Wherever you are, what is happening with the infrastructure is always important for personal reasons – and also for professional reasons. For me right now, that means New Smyrna Beach here in Florida and, therefore, Volusia County.
In this case, I was having a conversation on Tom Laputka’s post about SunRail getting to Deland. Tom’s running for County Chair here in Volusia County this year – we met through one of the Veteran get-togethers; his son is a veteran.
What does this have to do with Technology?
Everything.
Recent professional experience demonstrated the issue with getting talent in the Volusia County area for technology companies is a problem, even more so as you get to the beach. You’d think getting the folks out of Orlando to the beach areas would be easier, but it’s a leap of faith on an individual level. There just aren’t that many technology related jobs near the beaches, and I could speculate about why that is with a fair amount of certainty, but not here.
As Steve Traugott mentioned in the FLOS Caribbean conference in Trinidad and Tobago, back in 2003, the true power of Silicon Valley isn’t the venture capital – and it most certainly doesn’t have a monopoly on coming up with good ideas (though Silicon Valley marketing might have you thinking otherwise). It’s that they have intellectual capital in the way of people that cycle from company to company, building themselves as individuals and thus building the technology base.
As Jeff deGraff, Professor of Management Education at the University of Michigan, recently wrote: It’s the Talent, Stupid.

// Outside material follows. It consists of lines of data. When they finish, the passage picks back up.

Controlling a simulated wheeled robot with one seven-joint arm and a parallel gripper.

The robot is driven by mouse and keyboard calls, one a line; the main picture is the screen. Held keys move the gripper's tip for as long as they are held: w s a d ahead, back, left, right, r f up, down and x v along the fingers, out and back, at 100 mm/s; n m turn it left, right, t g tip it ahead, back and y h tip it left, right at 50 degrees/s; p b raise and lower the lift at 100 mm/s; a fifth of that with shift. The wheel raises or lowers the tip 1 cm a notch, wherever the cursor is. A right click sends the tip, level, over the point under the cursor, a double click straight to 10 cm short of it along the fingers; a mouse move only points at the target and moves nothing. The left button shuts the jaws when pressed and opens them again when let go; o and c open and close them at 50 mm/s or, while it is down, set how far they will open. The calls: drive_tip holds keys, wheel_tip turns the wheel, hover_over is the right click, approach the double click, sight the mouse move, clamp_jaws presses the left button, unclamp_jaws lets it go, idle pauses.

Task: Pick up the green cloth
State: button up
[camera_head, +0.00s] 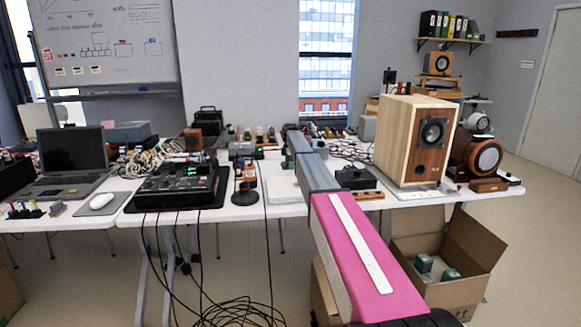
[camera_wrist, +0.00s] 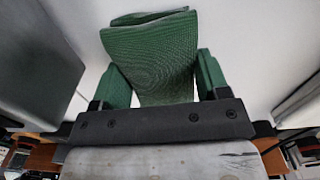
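The green cloth (camera_wrist: 150,62) fills the upper middle of the wrist view. It looks folded, with a woven texture and a loose fold along its top edge. My gripper (camera_wrist: 163,78) has two green fingers set wide apart, one on each side of the cloth. The cloth covers part of the left finger, and its right edge meets the right finger. The cloth reaches down to the dark bar of my gripper. I cannot tell whether the fingers press on it.
The long white table (camera_head: 283,210) carries a laptop (camera_head: 73,155), a black mixer (camera_head: 178,185), a small stand (camera_head: 245,190) and a wooden speaker (camera_head: 412,140). An open cardboard box (camera_head: 455,292) stands on the floor at right. Loose cables (camera_head: 235,313) lie below the table.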

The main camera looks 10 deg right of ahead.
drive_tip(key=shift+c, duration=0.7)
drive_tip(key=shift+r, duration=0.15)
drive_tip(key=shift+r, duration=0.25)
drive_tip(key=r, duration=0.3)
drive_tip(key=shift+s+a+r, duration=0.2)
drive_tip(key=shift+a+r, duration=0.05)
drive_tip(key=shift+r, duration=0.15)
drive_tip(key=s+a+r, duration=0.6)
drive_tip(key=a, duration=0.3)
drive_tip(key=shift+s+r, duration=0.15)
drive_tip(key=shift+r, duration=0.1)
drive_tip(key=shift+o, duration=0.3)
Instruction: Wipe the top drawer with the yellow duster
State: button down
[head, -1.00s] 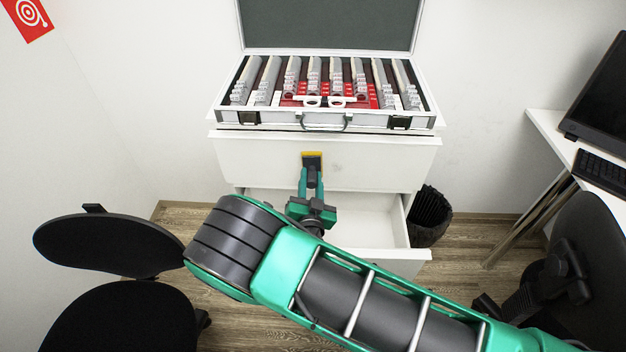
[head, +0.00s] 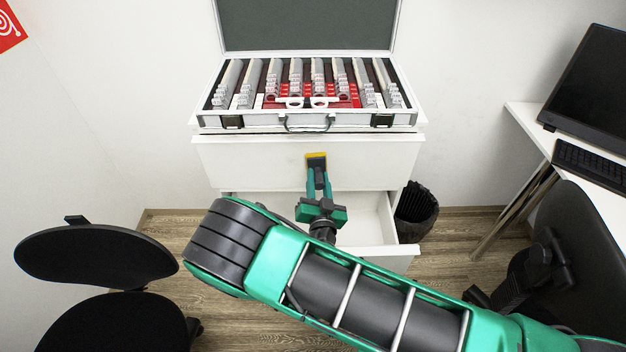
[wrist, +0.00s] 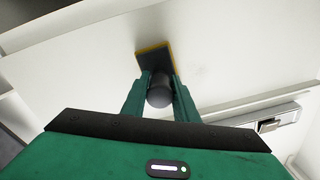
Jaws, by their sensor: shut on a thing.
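The yellow duster (head: 316,156) has a dark back with a yellow edge and lies against the white front of the top drawer (head: 250,165), near its middle. My gripper (head: 318,175) is shut on the duster's handle. In the wrist view the dark round handle (wrist: 159,92) sits between the two green fingers, and the duster's head (wrist: 153,58) appears to touch the panel. A faint greyish patch shows beside it there; I cannot tell whether it is a mark or a shadow. The top drawer is closed. The panel behind the duster is hidden.
A lower drawer (head: 372,215) stands open beneath my gripper. An open lens case (head: 270,123) sits on the cabinet top. A black bin (head: 417,205) is right of the cabinet. Black chairs stand at left (head: 95,255) and right (head: 570,250); a desk (head: 530,118) is at right.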

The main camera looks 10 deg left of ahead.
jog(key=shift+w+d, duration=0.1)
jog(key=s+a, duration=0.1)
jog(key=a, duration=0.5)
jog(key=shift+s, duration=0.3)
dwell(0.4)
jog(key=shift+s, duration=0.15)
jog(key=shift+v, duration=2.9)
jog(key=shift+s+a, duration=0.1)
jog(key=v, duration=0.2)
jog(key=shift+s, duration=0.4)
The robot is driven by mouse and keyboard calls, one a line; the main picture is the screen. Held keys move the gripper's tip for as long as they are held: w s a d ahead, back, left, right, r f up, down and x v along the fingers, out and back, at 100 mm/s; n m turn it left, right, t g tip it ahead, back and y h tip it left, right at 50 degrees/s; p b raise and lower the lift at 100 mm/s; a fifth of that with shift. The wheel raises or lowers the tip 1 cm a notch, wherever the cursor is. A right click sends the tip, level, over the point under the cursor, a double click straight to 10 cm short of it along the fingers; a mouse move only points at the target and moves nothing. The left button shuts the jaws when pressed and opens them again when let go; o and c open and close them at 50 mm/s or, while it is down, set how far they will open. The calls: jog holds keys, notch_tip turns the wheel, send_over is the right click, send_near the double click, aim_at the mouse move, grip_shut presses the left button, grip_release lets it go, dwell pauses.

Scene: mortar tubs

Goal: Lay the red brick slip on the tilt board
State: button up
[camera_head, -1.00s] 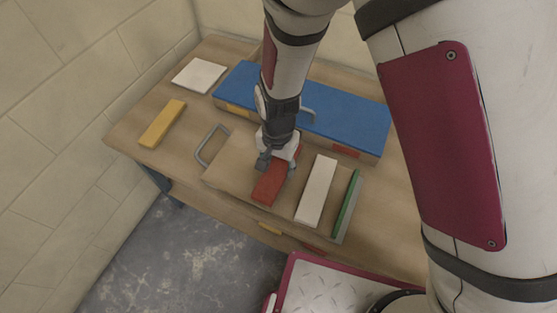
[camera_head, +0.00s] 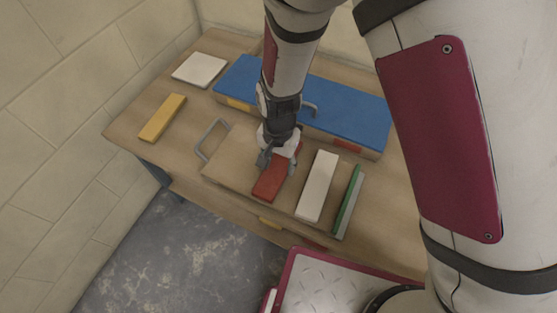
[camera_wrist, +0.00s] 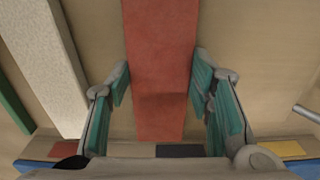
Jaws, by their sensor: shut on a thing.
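The red brick slip (camera_head: 269,187) lies lengthwise on a tan board (camera_head: 225,178) with a grey handle at its left end. It also runs up the middle of the wrist view (camera_wrist: 160,60). My gripper (camera_head: 277,163) points down over the slip's far part. In the wrist view my gripper (camera_wrist: 160,85) has a teal-padded finger against each long side of the slip, shut on it. I cannot tell whether the slip is lifted. A long blue-topped board (camera_head: 345,110) lies behind, with yellow, black and red patches along its front; which board is the tilt board is not clear.
On the tan board, right of the red slip, lie a white slip (camera_head: 317,186) and a green-and-grey strip (camera_head: 347,203). A yellow slip (camera_head: 162,118) and a white square tile (camera_head: 200,70) lie on the table's left. Bare tabletop (camera_head: 150,95) surrounds them. Block walls stand close behind and left.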

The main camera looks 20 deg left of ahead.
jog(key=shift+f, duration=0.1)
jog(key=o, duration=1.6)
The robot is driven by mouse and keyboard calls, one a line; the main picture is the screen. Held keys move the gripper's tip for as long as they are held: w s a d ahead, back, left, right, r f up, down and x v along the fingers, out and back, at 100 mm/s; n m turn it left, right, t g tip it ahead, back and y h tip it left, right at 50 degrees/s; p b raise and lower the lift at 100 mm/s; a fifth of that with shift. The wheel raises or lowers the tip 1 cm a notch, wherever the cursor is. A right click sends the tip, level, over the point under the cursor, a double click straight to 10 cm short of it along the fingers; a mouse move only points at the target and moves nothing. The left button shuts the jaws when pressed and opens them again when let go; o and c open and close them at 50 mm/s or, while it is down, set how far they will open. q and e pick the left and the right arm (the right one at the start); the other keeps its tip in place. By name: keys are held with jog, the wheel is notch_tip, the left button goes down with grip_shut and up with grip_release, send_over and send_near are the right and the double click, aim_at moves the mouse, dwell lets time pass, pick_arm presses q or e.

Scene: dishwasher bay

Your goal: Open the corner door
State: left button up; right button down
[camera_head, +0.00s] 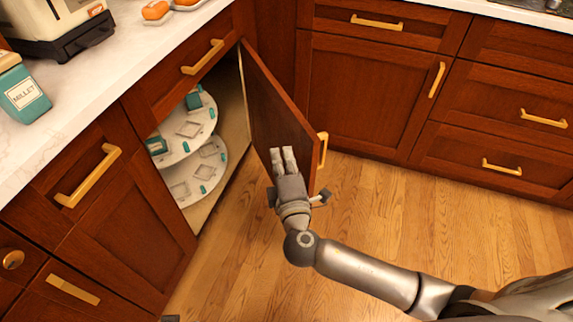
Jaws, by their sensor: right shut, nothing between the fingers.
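The corner door (272,98) is a dark red-brown wooden panel and stands swung well out from its cabinet. Its gold handle (322,150) is at the panel's right edge. My right gripper (284,156) is shut and empty, with its fingertips against or just in front of the door's inner face near its free edge; I cannot tell whether they touch. Inside the open cabinet are two round white shelves (188,130) with small teal and clear items.
Closed cabinets with gold handles (438,80) line the back right and the left. A marble counter (130,62) holds a teal millet box (24,92) and an appliance (55,22). The wooden floor (400,215) is clear around my right arm.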

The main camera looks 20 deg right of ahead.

Individuals moving takes risk, and Florida, which certainly doesn’t lead anything when it comes to public transportation, is derailed in this regard because commutes are annoying. Since I was stationed in the old Navy base in Orlando, I4 has constantly been a state of being fixed and all that has effectively been done is the moving of potholes. The traffic is miserable, particularly in tourist periods.
So Sun Rail getting as far East as Deland offers the opportunity not just for people to get to the beach from Orlando – it opens the area to more technology growth through talent growth. Orlando can beef up it’s technology base without causing even more wear and tear on it’s already beaten and congested path. If you’re interested in the environment, it offers more clean transportation and the ability to live outside of the bounds of Orlando.
Why this even required support letters boggles the mind. It’s win, win, win. Were enough sent in?
We’ll find out. Last year, sadly, it failed.